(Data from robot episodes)
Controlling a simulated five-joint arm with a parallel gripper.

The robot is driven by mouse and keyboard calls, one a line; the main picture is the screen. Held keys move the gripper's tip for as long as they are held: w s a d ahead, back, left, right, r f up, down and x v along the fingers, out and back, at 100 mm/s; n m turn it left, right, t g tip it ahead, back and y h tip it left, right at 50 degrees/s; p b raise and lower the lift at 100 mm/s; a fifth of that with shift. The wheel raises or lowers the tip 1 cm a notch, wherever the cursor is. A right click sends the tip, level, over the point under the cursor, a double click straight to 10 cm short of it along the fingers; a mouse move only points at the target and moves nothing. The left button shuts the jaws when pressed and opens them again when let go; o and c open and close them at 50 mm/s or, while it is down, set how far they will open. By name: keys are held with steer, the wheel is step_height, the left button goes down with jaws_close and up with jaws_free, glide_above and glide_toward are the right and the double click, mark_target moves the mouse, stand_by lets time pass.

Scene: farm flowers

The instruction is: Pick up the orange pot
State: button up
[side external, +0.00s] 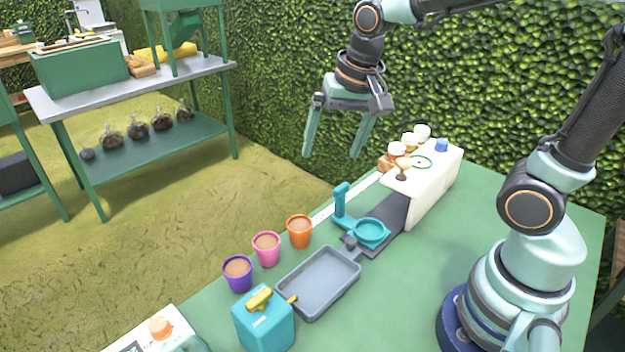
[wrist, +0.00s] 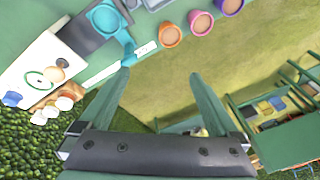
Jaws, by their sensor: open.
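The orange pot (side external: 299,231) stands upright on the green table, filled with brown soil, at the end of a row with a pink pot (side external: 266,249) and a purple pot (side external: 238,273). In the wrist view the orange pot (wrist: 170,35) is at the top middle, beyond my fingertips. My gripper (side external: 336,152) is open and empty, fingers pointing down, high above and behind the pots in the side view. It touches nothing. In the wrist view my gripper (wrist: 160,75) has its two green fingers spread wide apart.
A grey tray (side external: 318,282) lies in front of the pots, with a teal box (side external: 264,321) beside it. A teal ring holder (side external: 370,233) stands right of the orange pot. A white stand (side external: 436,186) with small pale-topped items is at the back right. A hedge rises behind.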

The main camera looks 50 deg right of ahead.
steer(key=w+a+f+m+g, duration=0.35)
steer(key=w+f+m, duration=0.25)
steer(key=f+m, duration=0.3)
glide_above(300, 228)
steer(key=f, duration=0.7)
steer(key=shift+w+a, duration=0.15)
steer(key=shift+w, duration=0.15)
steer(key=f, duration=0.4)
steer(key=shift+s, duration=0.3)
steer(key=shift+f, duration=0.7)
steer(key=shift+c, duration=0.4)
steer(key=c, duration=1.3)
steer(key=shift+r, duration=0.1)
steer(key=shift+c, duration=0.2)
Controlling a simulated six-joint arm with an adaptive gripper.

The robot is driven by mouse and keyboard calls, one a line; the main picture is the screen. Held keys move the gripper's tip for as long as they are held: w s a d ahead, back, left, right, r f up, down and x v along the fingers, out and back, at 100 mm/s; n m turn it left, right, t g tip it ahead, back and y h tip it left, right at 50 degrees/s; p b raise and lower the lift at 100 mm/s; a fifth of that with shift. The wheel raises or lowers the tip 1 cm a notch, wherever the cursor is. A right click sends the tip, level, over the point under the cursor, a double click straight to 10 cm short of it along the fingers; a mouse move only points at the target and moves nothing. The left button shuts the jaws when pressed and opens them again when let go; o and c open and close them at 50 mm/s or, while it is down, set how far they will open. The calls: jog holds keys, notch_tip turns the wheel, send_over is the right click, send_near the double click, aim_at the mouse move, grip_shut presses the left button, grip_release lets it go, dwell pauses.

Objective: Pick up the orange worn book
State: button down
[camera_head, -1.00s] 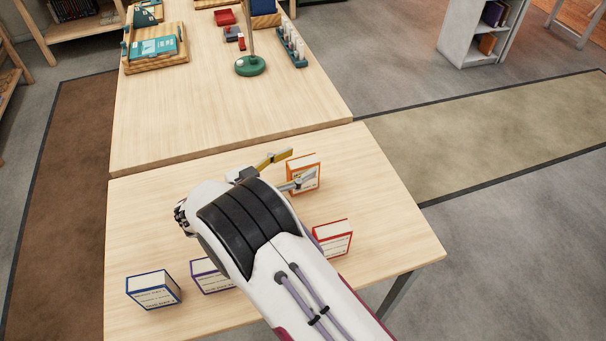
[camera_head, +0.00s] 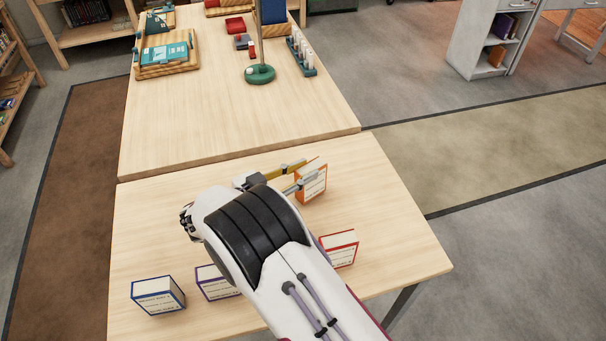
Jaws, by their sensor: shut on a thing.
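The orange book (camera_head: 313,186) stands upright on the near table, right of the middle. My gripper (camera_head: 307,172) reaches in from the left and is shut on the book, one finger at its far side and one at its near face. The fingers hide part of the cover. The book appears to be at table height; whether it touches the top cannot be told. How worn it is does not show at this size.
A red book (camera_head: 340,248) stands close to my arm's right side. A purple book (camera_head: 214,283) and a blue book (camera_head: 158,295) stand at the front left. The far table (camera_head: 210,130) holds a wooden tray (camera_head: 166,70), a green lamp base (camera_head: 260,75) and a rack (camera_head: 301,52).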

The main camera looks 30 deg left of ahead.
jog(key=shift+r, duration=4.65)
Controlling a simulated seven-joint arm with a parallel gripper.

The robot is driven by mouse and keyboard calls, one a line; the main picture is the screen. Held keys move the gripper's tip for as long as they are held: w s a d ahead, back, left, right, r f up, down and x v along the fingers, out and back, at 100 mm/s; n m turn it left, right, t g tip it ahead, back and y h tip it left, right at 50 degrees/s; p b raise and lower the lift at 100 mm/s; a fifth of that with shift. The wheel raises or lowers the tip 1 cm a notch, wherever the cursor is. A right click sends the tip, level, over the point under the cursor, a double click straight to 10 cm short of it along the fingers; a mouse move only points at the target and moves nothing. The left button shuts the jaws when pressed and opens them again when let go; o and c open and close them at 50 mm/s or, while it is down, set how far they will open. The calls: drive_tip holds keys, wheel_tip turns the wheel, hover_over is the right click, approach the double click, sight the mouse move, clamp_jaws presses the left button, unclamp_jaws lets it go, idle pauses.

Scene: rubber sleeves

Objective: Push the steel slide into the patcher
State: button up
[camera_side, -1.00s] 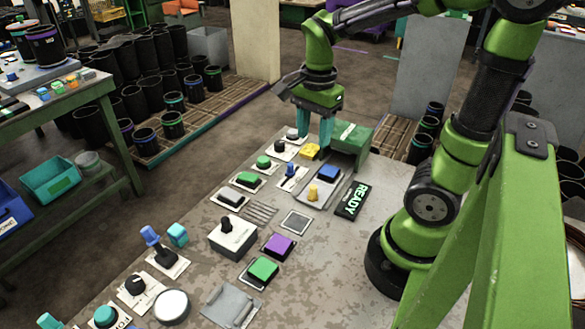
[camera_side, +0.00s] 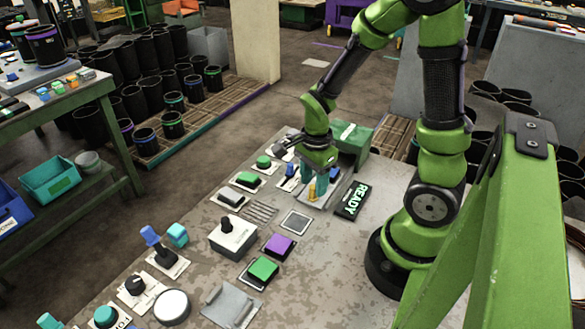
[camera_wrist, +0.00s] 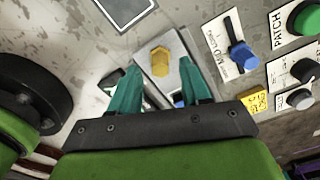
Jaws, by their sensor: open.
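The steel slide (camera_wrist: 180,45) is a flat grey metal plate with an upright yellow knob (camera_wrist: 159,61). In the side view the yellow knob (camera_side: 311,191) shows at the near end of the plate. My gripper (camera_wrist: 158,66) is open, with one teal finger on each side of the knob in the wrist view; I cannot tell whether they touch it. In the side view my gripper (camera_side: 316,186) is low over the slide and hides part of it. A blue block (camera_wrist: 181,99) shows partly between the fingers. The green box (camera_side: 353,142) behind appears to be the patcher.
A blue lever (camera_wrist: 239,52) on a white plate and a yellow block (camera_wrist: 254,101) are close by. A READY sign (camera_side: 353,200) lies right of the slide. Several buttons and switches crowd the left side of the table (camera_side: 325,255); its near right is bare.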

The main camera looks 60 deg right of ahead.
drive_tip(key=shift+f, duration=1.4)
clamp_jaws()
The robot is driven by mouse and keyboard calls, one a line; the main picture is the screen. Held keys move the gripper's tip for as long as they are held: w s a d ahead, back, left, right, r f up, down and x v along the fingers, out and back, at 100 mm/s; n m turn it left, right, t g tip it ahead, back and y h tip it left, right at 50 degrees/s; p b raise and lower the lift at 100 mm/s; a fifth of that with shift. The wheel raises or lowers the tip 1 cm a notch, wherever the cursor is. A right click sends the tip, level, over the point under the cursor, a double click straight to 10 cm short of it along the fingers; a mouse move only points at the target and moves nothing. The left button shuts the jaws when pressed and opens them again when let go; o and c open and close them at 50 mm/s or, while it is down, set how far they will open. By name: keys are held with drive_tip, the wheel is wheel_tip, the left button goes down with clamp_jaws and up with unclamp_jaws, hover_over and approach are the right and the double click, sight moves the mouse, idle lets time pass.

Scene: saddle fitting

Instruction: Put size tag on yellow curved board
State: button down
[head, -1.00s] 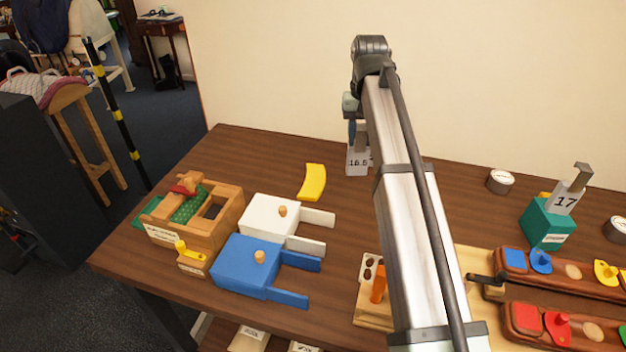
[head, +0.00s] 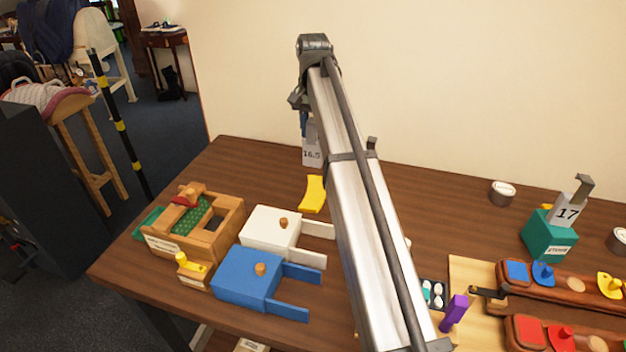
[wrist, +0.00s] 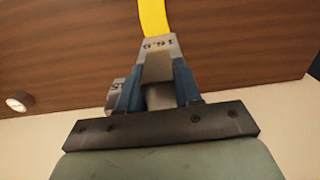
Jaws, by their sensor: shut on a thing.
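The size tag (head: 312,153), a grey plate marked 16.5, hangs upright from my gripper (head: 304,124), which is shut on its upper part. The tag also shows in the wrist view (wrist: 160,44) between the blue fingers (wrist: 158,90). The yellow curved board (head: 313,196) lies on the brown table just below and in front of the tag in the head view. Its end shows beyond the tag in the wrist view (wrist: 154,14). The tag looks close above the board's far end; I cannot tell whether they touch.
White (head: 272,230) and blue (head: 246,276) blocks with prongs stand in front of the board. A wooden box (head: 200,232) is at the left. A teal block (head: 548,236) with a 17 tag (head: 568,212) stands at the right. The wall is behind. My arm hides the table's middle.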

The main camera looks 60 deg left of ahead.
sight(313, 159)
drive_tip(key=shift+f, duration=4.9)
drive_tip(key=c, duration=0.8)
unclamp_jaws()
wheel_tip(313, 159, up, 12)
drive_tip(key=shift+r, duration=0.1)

▶ _Exercise requirements_:
Copy exactly the stretch of lines from the one containing "The main camera looks 30 deg left of ahead." through the one containing "[camera_wrist, +0.00s]", both included. Leave out any pictures.

▶ _Answer to this exercise_:
The main camera looks 30 deg left of ahead.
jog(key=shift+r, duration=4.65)
Controlling a simulated seven-joint arm with a parallel gripper.

The robot is driven by mouse and keyboard calls, one a line; the main picture is the screen. Held keys move the gripper's tip for as long as they are held: w s a d ahead, back, left, right, r f up, down and x v along the fingers, out and back, at 100 mm/s; n m turn it left, right, t g tip it ahead, back and y h tip it left, right at 50 degrees/s; p b raise and lower the lift at 100 mm/s; a fifth of that with shift. The wheel raises or lowers the tip 1 cm a notch, wherever the cursor is. A right click sends the tip, level, over the point under the cursor, a double click straight to 10 cm short of it along the fingers; a mouse move only points at the target and moves nothing. The left button shuts the jaws when pressed and opens them again when let go; o and c open and close them at 50 mm/s or, while it is down, set how far they will open. The calls: drive_tip holds keys, wheel_tip turns the wheel, hover_over is the right click, approach the double click, sight the mouse move, clamp_jaws presses the left button, unclamp_jaws lets it go, idle pauses.

Scene: rubber sleeves

Objective: Push the steel slide into the patcher
State: button up
[camera_side, -1.00s] 
[camera_side, +0.00s] 
[camera_wrist, +0.00s] 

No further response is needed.